• What this task involves
Return only the line that contains "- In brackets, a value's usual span" and each line after it, through the last line of the data below, copied exactly.

• Input rows
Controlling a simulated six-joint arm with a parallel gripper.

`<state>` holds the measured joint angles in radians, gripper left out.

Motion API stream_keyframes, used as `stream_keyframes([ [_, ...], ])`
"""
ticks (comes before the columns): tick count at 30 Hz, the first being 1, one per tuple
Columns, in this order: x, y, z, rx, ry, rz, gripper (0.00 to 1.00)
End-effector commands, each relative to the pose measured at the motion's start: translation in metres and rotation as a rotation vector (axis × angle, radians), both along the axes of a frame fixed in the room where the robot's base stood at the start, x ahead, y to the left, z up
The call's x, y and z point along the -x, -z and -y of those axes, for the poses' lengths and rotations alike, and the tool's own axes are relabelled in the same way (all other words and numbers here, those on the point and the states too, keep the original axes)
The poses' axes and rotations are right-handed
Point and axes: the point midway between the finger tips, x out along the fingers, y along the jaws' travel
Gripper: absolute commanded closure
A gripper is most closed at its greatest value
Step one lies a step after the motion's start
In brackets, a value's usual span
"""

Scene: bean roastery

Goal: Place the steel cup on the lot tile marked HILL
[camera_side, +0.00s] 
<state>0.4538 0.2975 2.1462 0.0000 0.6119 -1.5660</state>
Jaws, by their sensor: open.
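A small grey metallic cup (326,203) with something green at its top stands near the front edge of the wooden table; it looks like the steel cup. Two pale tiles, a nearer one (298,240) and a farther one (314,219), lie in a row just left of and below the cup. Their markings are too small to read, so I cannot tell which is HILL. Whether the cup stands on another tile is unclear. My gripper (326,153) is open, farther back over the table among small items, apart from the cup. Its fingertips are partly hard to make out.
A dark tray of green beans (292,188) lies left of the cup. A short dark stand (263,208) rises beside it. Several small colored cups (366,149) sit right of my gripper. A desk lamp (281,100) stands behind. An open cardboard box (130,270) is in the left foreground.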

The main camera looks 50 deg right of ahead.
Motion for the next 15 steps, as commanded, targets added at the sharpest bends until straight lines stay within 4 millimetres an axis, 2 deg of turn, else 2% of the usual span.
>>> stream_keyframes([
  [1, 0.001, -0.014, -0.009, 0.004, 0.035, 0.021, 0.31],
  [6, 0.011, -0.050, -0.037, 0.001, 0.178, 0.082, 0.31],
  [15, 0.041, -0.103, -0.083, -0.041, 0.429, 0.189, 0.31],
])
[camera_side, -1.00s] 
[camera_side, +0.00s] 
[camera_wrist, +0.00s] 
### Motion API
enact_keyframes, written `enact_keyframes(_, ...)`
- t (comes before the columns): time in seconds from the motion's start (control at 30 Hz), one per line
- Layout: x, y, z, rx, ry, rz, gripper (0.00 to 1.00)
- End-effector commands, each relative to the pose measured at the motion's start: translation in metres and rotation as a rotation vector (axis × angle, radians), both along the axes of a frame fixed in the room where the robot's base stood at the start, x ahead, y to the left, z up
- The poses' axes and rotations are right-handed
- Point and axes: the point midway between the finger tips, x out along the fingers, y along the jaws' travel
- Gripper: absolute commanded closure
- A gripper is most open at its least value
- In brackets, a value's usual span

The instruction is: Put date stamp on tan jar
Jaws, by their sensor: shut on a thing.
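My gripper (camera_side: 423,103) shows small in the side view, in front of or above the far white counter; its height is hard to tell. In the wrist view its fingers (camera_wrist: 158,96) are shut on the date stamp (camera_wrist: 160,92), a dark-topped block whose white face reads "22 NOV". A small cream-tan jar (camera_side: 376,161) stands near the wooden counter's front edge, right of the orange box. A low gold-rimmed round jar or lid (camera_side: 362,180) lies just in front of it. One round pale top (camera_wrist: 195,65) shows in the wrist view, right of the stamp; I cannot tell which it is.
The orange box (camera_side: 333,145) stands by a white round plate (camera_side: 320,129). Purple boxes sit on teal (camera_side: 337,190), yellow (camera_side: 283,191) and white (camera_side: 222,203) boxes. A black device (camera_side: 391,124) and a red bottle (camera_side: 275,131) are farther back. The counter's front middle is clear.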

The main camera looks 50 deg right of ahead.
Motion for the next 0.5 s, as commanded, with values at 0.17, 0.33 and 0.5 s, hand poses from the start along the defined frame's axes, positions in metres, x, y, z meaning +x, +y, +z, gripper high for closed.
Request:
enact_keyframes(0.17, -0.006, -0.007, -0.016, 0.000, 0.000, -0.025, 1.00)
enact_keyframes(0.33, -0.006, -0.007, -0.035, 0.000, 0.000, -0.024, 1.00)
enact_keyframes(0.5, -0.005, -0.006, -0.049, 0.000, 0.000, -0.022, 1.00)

• Response below
- In brackets, a value's usual span

The instruction is: Put date stamp on tan jar
Jaws, by their sensor: shut on a thing.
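My gripper (camera_side: 423,103) shows small in the side view, in front of or above the far white counter; its height is hard to tell. In the wrist view its fingers (camera_wrist: 158,96) are shut on the date stamp (camera_wrist: 160,92), a dark-topped block whose white face reads "22 NOV". A small cream-tan jar (camera_side: 376,161) stands near the wooden counter's front edge, right of the orange box. A low gold-rimmed round jar or lid (camera_side: 362,180) lies just in front of it. One round pale top (camera_wrist: 195,65) shows in the wrist view, right of the stamp; I cannot tell which it is.
The orange box (camera_side: 333,145) stands by a white round plate (camera_side: 320,129). Purple boxes sit on teal (camera_side: 337,190), yellow (camera_side: 283,191) and white (camera_side: 222,203) boxes. A black device (camera_side: 391,124) and a red bottle (camera_side: 275,131) are farther back. The counter's front middle is clear.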

The main camera looks 50 deg right of ahead.
Motion for the next 0.5 s, as commanded, with values at 0.17, 0.33 and 0.5 s, hand poses from the start along the defined frame's axes, positions in metres, x, y, z meaning +x, +y, +z, gripper high for closed.
Request:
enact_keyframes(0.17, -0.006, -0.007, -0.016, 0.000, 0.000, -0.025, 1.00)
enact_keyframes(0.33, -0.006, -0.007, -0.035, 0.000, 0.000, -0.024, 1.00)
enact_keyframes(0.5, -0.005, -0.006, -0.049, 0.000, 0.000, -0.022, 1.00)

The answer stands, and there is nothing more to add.